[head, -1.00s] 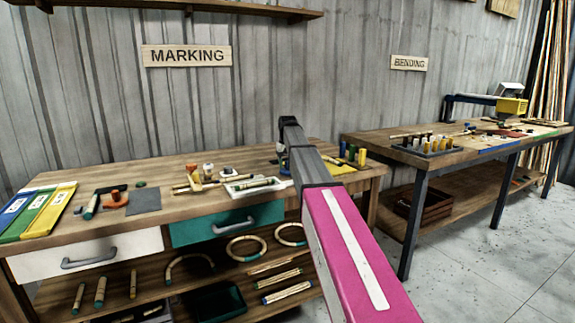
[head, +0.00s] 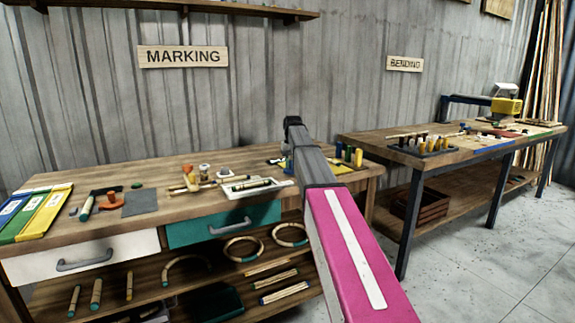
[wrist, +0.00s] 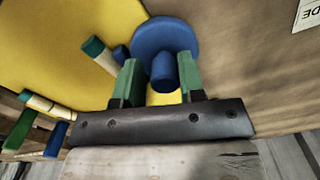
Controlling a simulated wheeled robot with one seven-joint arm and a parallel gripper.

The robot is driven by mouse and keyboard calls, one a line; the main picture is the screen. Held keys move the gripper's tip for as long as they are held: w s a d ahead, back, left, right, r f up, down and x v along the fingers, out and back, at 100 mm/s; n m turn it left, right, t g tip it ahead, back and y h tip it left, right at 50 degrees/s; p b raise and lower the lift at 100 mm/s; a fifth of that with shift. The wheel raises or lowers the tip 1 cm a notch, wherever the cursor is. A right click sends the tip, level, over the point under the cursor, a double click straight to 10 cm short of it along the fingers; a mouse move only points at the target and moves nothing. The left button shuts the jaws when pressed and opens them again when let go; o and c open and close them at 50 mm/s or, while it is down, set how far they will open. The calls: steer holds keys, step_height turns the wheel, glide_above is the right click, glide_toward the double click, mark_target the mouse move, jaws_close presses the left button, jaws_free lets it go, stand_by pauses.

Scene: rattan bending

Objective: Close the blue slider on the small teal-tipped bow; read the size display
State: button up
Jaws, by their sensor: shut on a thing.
- - - -
**DIRECTION:** Write the lines out exactly, from the one with "Objective: Close the" down to the last line of the listing, and leave out all others.

**TASK RESPONSE:**
Objective: Close the blue slider on the small teal-tipped bow; read the size display
State: button up
Jaws, by their sensor: shut on a thing.

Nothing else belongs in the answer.